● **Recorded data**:
◆ ◆ ◆
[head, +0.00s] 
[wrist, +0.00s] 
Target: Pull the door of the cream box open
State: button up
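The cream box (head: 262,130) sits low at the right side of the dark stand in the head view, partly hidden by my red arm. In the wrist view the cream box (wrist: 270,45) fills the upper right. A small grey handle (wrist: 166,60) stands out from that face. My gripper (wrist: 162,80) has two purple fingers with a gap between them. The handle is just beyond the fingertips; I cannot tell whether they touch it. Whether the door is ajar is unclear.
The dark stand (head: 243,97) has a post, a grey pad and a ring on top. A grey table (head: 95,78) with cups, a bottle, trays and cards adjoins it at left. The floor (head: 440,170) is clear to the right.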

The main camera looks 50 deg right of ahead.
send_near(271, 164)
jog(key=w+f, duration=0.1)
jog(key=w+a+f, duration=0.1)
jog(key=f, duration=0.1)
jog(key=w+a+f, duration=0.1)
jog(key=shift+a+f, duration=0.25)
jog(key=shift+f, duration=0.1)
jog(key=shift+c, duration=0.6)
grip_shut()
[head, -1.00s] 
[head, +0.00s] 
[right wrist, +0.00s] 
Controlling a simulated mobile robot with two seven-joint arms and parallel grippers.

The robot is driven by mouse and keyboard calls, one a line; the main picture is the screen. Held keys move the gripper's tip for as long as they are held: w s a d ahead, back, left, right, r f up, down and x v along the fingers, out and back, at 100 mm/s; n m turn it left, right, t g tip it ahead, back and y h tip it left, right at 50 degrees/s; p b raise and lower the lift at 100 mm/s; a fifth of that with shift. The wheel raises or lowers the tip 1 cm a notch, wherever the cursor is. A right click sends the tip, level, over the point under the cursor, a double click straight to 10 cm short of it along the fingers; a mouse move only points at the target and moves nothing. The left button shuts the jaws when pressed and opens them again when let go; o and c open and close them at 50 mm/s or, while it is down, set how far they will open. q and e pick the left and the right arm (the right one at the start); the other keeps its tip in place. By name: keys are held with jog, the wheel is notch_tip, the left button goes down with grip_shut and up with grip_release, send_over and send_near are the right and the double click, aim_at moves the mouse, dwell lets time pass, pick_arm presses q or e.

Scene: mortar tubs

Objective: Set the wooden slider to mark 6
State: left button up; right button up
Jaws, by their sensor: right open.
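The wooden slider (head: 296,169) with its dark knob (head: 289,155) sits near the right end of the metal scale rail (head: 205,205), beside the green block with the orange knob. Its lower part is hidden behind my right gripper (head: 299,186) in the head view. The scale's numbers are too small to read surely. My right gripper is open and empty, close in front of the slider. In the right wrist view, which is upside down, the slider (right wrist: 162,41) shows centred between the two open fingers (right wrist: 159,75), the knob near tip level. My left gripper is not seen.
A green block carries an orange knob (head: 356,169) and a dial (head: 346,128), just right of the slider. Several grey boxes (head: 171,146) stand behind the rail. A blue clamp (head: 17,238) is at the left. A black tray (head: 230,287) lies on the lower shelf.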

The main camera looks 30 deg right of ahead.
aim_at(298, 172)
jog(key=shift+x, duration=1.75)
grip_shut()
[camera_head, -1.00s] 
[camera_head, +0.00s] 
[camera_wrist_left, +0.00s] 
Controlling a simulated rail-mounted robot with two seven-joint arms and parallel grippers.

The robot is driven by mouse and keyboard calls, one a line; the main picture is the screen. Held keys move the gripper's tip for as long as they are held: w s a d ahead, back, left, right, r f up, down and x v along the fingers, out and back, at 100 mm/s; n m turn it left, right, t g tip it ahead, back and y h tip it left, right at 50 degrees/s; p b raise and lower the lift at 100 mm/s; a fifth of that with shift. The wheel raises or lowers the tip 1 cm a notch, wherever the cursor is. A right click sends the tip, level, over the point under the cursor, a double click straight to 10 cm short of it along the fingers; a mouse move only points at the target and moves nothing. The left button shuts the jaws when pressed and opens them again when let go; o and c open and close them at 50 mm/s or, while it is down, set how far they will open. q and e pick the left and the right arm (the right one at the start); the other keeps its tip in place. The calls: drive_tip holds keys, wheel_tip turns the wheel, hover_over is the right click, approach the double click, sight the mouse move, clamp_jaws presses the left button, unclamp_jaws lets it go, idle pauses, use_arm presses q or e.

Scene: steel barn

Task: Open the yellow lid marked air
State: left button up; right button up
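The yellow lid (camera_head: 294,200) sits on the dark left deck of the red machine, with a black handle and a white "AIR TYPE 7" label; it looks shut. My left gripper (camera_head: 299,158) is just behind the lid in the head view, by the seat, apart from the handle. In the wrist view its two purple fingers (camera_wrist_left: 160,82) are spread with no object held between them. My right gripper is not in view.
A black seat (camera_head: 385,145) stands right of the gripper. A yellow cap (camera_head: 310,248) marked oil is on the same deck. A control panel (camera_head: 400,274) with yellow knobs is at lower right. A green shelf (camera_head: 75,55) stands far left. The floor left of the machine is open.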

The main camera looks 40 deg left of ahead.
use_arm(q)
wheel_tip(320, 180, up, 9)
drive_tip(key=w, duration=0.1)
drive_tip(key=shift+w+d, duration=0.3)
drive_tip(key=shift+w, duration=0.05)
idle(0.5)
◆ ◆ ◆
● **Task directions**: Exactly as written, please output every entry.

● **Response to the task**:
[head, +0.00s] 
[wrist, +0.00s] 
Target: Pull the door of the cream box open
State: button up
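The cream box (head: 262,130) sits low at the right side of the dark stand in the head view, partly hidden by my red arm. In the wrist view the cream box (wrist: 270,45) fills the upper right. A small grey handle (wrist: 166,60) stands out from that face. My gripper (wrist: 162,80) has two purple fingers with a gap between them. The handle is just beyond the fingertips; I cannot tell whether they touch it. Whether the door is ajar is unclear.
The dark stand (head: 243,97) has a post, a grey pad and a ring on top. A grey table (head: 95,78) with cups, a bottle, trays and cards adjoins it at left. The floor (head: 440,170) is clear to the right.

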The main camera looks 50 deg right of ahead.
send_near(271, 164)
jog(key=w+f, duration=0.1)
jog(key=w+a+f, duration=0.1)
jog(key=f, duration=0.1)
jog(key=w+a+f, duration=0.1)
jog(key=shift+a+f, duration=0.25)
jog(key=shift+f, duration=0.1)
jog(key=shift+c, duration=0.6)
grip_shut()
[head, -1.00s] 
[head, +0.00s] 
[right wrist, +0.00s] 
Controlling a simulated mobile robot with two seven-joint arms and parallel grippers.

The robot is driven by mouse and keyboard calls, one a line; the main picture is the screen. Held keys move the gripper's tip for as long as they are held: w s a d ahead, back, left, right, r f up, down and x v along the fingers, out and back, at 100 mm/s; n m turn it left, right, t g tip it ahead, back and y h tip it left, right at 50 degrees/s; p b raise and lower the lift at 100 mm/s; a fifth of that with shift. The wheel raises or lowers the tip 1 cm a notch, wherever the cursor is. A right click sends the tip, level, over the point under the cursor, a double click straight to 10 cm short of it along the fingers; a mouse move only points at the target and moves nothing. The left button shuts the jaws when pressed and opens them again when let go; o and c open and close them at 50 mm/s or, while it is down, set how far they will open. q and e pick the left and the right arm (the right one at the start); the other keeps its tip in place. By name: keys are held with jog, the wheel is notch_tip, the left button goes down with grip_shut and up with grip_release, send_over and send_near are the right and the double click, aim_at moves the mouse, dwell lets time pass, pick_arm presses q or e.

Scene: mortar tubs

Objective: Set the wooden slider to mark 6
State: left button up; right button up
Jaws, by their sensor: right open.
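The wooden slider (head: 296,169) with its dark knob (head: 289,155) sits near the right end of the metal scale rail (head: 205,205), beside the green block with the orange knob. Its lower part is hidden behind my right gripper (head: 299,186) in the head view. The scale's numbers are too small to read surely. My right gripper is open and empty, close in front of the slider. In the right wrist view, which is upside down, the slider (right wrist: 162,41) shows centred between the two open fingers (right wrist: 159,75), the knob near tip level. My left gripper is not seen.
A green block carries an orange knob (head: 356,169) and a dial (head: 346,128), just right of the slider. Several grey boxes (head: 171,146) stand behind the rail. A blue clamp (head: 17,238) is at the left. A black tray (head: 230,287) lies on the lower shelf.

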The main camera looks 30 deg right of ahead.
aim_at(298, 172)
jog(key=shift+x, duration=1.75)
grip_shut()
[camera_head, -1.00s] 
[camera_head, +0.00s] 
[camera_wrist_left, +0.00s] 
Controlling a simulated rail-mounted robot with two seven-joint arms and parallel grippers.

The robot is driven by mouse and keyboard calls, one a line; the main picture is the screen. Held keys move the gripper's tip for as long as they are held: w s a d ahead, back, left, right, r f up, down and x v along the fingers, out and back, at 100 mm/s; n m turn it left, right, t g tip it ahead, back and y h tip it left, right at 50 degrees/s; p b raise and lower the lift at 100 mm/s; a fifth of that with shift. The wheel raises or lowers the tip 1 cm a notch, wherever the cursor is. A right click sends the tip, level, over the point under the cursor, a double click straight to 10 cm short of it along the fingers; a mouse move only points at the target and moves nothing. The left button shuts the jaws when pressed and opens them again when let go; o and c open and close them at 50 mm/s or, while it is down, set how far they will open. q and e pick the left and the right arm (the right one at the start); the other keeps its tip in place. The calls: drive_tip holds keys, wheel_tip turns the wheel, hover_over is the right click, approach the double click, sight the mouse move, clamp_jaws presses the left button, unclamp_jaws lets it go, idle pauses, use_arm presses q or e.

Scene: steel barn

Task: Open the yellow lid marked air
State: left button up; right button up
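The yellow lid (camera_head: 294,200) sits on the dark left deck of the red machine, with a black handle and a white "AIR TYPE 7" label; it looks shut. My left gripper (camera_head: 299,158) is just behind the lid in the head view, by the seat, apart from the handle. In the wrist view its two purple fingers (camera_wrist_left: 160,82) are spread with no object held between them. My right gripper is not in view.
A black seat (camera_head: 385,145) stands right of the gripper. A yellow cap (camera_head: 310,248) marked oil is on the same deck. A control panel (camera_head: 400,274) with yellow knobs is at lower right. A green shelf (camera_head: 75,55) stands far left. The floor left of the machine is open.

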The main camera looks 40 deg left of ahead.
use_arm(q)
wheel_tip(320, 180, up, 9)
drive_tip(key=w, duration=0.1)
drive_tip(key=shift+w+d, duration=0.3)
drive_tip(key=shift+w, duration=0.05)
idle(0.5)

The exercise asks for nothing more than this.